Well, the protest continued, so naturally my husband stepped in to “handle” the situation, except his handling always leads to more yelling and final ultimatums before everything is peaceful again. Then my daughter, who is always looking for ways to “help” parent, chides in, and then my son and daughter start arguing as our ever-loving family piles into the car. A couple more threats and peace is finally restored, but then my husband decides that the ambiance is too peaceful and he cranks up the radio and begins to switch between stations so that each song heard is just a blur. That is until my daughter yells from the back, “I LIKE THAT SONG! GO BACK, GO BACK!” And because my husband is switching the stations so fast he isn’t sure where the song is, once again we have the blur of tunes before reaching the right one.
Now, you would think that things would become peaceful again, you know because we are playing a terrible pop tune that the kiddies like, but my daughter’s latest habit is to sing along, oblivious to how it may sound to the rest of us. My husband and I ignore it-hey if she’s happy we’re all happy, right? But my son can’t seem to tolerate her singing.
“Mom, tell her to stop.”
“Mom, tell him that I can sing if I want-it’s a free country.”
“She’s right, just ignore it.”
The song ends, and since we are almost at the church I decide to turn the radio off, and now my husband is grumbling as he parks the car. We all file out, and once again we resemble one big happy family.
At least I did it toward the end of the service, but those last 20 minutes or so were pure torture.
First he decided he was tired, so he tried to lean on me with his feet up on the pew, and he kicked the lady next to us a couple times as he struggled to get comfortable. I hurriedly apologized then sat him back up. Next I felt something tapping on my shoulder-he had taken my gloves out of my jacket pocket, put them on, and was now tapping me incessantly on the shoulder. I ignored the tapping until he realized he wasn’t getting the reaction he had planned and I felt the gloves go back in my coat pocket-phew!
We were standing now and I was confident that he would just give up, but I slowly realized how wrong I was as soon as I felt my coat go up in the back and a small hand start to tap on my back. I turned and gave him my best death stare, so he donned his coat drawing his hood way down over his eyes, and tried to “hide.” Now my husband was giving me the death stare, and when I tapped my daughter to have her move a little, she leaned over and whispered quite loudly, “Stop it Mom!” Man, can’t I get a break here?
After communion, my son was now sitting with my husband, and peace was finally restored. We all filed out and headed to our favorite little diner a mile or so from the church, but when we pulled into the parking lot it seemed everyone else decided that this was the place to go on a Saturday night, and with no second choice on hand, we were forced to head back towards town to find something. My son started whining and then my daughter and him were back at it again.

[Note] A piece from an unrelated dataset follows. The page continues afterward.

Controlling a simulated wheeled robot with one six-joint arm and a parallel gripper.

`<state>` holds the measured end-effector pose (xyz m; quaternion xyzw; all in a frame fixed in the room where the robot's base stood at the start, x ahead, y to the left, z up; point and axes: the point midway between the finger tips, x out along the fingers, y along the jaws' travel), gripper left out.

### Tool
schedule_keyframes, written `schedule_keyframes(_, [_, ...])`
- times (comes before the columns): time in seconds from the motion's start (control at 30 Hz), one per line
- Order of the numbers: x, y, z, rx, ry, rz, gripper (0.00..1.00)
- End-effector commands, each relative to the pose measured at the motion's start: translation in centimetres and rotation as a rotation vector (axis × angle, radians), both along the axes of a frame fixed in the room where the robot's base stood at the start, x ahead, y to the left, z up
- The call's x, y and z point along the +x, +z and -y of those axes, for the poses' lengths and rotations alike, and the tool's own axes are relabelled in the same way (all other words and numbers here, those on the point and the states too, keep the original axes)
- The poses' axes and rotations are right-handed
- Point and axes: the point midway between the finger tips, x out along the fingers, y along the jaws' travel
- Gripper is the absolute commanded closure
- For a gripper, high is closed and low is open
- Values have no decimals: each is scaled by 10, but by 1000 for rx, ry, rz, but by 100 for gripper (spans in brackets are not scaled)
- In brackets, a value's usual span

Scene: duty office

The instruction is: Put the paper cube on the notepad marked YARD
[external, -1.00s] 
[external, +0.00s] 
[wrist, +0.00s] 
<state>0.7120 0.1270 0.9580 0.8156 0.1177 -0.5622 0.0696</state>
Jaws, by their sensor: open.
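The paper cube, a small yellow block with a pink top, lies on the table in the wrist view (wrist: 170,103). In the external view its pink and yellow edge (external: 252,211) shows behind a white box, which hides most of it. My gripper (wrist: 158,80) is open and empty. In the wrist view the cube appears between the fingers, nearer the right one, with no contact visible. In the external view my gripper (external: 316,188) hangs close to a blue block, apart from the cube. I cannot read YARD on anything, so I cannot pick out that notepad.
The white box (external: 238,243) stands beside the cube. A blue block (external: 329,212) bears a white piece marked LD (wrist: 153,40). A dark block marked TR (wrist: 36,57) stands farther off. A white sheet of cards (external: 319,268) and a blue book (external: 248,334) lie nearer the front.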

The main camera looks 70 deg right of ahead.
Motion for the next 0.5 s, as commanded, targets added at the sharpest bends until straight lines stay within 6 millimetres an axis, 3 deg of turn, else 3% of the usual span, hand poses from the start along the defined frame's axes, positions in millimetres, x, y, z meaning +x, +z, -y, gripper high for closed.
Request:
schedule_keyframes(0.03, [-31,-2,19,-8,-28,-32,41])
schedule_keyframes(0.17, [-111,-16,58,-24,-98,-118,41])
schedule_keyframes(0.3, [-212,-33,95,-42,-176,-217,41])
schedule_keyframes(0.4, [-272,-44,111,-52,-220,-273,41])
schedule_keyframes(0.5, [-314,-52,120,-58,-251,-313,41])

I was trying to tune them out when my husband started in with his commenting, and honestly by this time I was wondering if I really was related to all these people.

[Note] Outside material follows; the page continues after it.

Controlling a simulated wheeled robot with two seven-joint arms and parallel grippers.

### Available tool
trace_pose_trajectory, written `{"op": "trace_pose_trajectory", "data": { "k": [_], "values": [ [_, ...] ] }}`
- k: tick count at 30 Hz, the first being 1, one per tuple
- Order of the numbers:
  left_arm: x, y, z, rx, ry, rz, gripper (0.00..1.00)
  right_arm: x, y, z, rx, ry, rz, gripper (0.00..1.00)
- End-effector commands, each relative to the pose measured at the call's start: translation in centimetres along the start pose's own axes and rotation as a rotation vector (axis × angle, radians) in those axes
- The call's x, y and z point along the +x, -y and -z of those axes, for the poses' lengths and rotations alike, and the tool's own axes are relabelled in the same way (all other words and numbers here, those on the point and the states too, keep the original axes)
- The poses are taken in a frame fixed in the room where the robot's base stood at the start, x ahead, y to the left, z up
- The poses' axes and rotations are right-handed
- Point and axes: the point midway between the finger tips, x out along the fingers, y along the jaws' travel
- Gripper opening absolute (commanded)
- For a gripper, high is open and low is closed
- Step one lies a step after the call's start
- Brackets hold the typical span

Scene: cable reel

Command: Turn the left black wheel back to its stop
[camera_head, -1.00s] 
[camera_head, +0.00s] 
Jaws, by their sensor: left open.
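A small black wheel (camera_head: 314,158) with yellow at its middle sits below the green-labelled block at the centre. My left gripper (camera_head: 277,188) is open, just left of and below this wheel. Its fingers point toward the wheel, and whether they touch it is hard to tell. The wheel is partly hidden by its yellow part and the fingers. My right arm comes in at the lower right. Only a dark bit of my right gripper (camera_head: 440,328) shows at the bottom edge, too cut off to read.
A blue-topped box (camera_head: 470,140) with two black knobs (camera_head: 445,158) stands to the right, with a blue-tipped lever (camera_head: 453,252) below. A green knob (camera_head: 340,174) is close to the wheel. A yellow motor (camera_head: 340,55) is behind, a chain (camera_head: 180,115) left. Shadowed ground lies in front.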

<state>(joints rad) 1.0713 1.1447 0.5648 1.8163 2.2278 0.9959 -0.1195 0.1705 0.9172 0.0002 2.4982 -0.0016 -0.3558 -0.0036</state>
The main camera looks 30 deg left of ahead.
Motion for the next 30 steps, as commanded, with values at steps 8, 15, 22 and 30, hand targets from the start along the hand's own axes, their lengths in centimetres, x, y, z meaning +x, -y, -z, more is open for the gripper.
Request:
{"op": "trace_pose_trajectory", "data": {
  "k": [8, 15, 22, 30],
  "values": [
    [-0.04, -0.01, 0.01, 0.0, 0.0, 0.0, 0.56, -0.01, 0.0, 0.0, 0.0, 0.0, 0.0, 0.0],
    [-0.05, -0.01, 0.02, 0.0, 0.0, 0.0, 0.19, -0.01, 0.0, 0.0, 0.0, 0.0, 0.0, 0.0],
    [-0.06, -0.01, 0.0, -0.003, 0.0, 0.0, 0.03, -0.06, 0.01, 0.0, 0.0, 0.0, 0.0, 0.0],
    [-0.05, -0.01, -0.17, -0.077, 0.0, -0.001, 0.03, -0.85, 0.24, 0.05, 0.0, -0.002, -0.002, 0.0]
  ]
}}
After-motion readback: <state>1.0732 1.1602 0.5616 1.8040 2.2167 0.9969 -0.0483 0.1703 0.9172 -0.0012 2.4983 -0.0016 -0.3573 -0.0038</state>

My son: “Mom, I think I’m going to be sick if I don’t get food.”
My daughter: “You are not going to be sick, you’re just faking it.”

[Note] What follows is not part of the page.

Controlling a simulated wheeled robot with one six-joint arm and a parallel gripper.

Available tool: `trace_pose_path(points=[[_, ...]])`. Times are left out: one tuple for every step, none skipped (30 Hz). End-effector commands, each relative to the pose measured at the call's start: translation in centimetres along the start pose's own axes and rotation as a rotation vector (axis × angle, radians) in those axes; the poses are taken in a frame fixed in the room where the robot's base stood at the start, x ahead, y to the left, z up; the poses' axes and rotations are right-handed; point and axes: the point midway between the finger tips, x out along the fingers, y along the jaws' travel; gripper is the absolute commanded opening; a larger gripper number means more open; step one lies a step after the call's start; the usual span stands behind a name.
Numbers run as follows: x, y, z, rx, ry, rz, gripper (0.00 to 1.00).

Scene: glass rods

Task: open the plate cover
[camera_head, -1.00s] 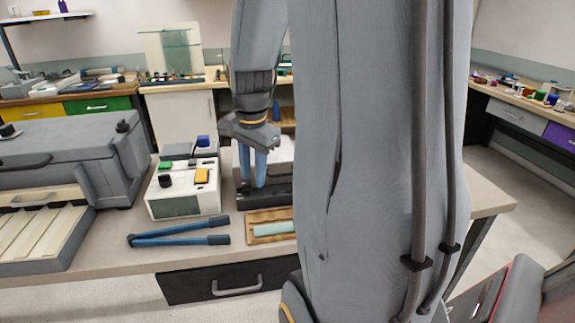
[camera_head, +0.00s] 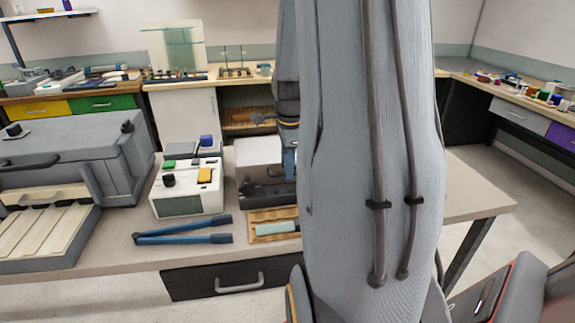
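A low unit with a pale metallic cover (camera_head: 259,152) and a dark base (camera_head: 258,195) stands on the bench, right of the white control box. It looks like the plate cover, and it appears closed. Its right end is hidden behind my arm. My gripper (camera_head: 290,162) is mostly hidden behind my own arm. Only a sliver of blue finger shows at the unit's right side. I cannot tell whether the fingers touch it or how far apart they are.
A white control box (camera_head: 186,198) and blue-handled tongs (camera_head: 185,236) are left of the unit. A wooden tray (camera_head: 258,217) with a pale teal block lies in front. A large grey machine (camera_head: 65,150) fills the left. The bench top (camera_head: 470,195) is clear at right.

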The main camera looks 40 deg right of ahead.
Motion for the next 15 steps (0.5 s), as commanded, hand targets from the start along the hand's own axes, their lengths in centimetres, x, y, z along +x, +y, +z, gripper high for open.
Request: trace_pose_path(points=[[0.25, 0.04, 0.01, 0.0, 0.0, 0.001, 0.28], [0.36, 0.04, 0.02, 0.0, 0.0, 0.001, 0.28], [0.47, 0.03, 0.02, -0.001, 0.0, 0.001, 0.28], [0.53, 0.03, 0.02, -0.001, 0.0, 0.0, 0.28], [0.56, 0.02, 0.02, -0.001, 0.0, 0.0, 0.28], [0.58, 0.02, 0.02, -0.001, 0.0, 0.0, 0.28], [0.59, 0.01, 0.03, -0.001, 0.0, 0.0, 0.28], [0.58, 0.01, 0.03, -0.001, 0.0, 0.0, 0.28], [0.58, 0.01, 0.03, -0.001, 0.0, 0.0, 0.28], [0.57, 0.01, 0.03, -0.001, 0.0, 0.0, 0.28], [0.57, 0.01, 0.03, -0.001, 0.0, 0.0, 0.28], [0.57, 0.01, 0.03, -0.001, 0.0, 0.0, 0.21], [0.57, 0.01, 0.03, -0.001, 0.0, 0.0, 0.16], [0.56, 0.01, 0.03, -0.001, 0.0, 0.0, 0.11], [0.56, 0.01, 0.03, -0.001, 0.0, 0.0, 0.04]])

My son: “I am not faking it. You don’t know how I feel, right mom?”
I ignored them but now it was my husband’s turn.
“Hey, there’s the little airport I flew out of.”
Now I become like my kids. “You have never flown out of that airport.”
“Yes, I have, you don’t even know. I was doing some air sightings from a helicopter.”
Ok, so maybe I am wrong every now and then, but then my husband starts squinting in the direction of the airfield.
“Hey kids, I think there’s a plane coming in. Is that red light a plane?”
Now that red light was just that, a red light on the airstrip-my husband is still not wearing the new glasses he got to, um, help him see…
My son continues to talk but I really don’t know what about, and my daughter starts telling him to be quiet, that he’s annoying. I tell her she’s being mean and ask which is better, being annoying or being mean. Her answer: mean. I’m almost ready to lose it when my son interrupts- “We should eat at that chimpanzee restaurant over there.”
We are all silent, and I start to look around. What is he talking about? He starts to spell, “J a p a n e s e…” My husband and I start to roar, “You mean Japanese, not chimpanzee.”